前回は、大手ITベンダーによるオフショア活用拡大がIT業界の雇用に大きな影響を及ぼし、この5年から10年で国内IT産業の雇用の約3割が消失するという仮説について述べました。今回は、ベンダーの特徴別に、このことの影響と対応の方向性について考えることにします。
オフショア活用の拡大は、富士通、NEC、日立製作所、NTTデータなどの超大手ベンダー、およびそれに続く野村総合研究所、日本ユニシスなどの大手ベンダーにおいては「雇用者数」の上ではそれほど影響を与えないでしょう。
ただし、仕事内容、能力については、かなりの変化が求められることになります。新しいオペレーションおよびシステムのアーキテクチャの設計、そしてプロジェクトマネジメントについてかなり高度で精緻な実行力が必要となります。

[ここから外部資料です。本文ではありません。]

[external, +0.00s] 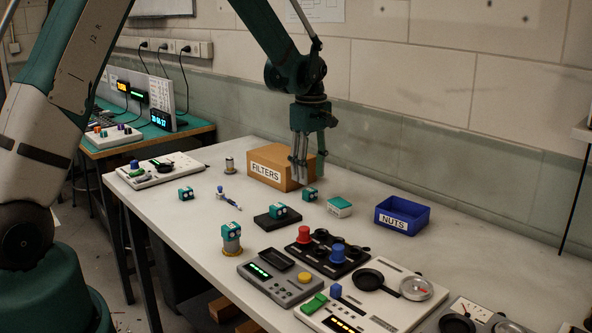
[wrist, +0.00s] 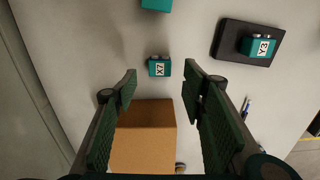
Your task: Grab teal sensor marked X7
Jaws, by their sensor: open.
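The teal sensor marked X7 (wrist: 159,68) sits on the bench, its label facing up in the wrist view, ahead of and between my fingertips. In the external view the small teal sensor (external: 310,195) beside the filters box appears to be the same one; its mark is too small to read there. My gripper (external: 298,174) is open and empty, pointing down above the bench near the filters box. The sensor lies beyond the fingertips and is not touched. Another teal sensor, marked Y3 (wrist: 257,46), rests on a black pad (wrist: 229,41).
The cardboard FILTERS box (external: 264,166) stands close beside my fingers and shows between them in the wrist view (wrist: 143,140). A teal-and-white box (external: 339,208) and a blue NUTS bin (external: 402,216) are right of the sensor. Control panels (external: 281,284) fill the front.

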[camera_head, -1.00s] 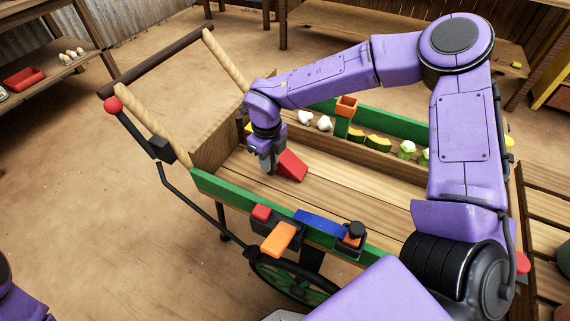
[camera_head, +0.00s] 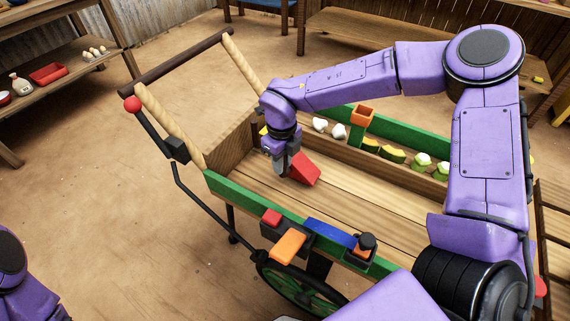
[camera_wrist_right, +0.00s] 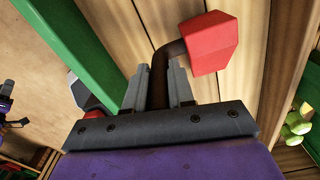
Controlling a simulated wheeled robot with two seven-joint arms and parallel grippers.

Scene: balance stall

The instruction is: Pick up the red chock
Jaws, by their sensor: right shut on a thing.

また言うまでも無く語学力も不可欠になってきます。
これらの要求を満たすのは簡単ではありません。多くの大手ベンダーがコンサルティング部隊を立ち上げてみたものの、あまり有効に機能していない点、コンサルティング業界という切り口で見た場合、ほとんどプレゼンスを獲得できていないことが、この難しさを示しているとも言えます。
とはいえ、大手ベンダーの人材ポテンシャルを見るに、今後適切なステップを踏み、環境を整備すればこれらの能力獲得は、十分に達成できるものです。
ただし、大手ベンダーが十分に雇用を維持・拡大し続けられるということが前提であるのは言うまでもありません。
このために最も重要なことは新興国の市場も含めたグローバルでのビジネスをいかに獲得・拡大してくかということになってきます。しかし、経営面では大きな課題がありそうです。
オフショア活用に限定されないグローバルでのビジネス展開の戦略については、適切なシナリオに基づいた立案が必要となってきます。事業や子会社の清算や売却までを視野に含めた取捨選択の意思決定の精度とスピードについては、まだまだ磨きをかけなければならないでしょう。
オフショアの活用やグローバル化に伴い、グループ子会社の位置づけを明確に定義することが不可欠となってきます。場合によっては売却や清算という意思決定を迫られることも考えられます。ここで「やっかいな決断」を「次世代」に先送りするような経営であってはならないと考えられます。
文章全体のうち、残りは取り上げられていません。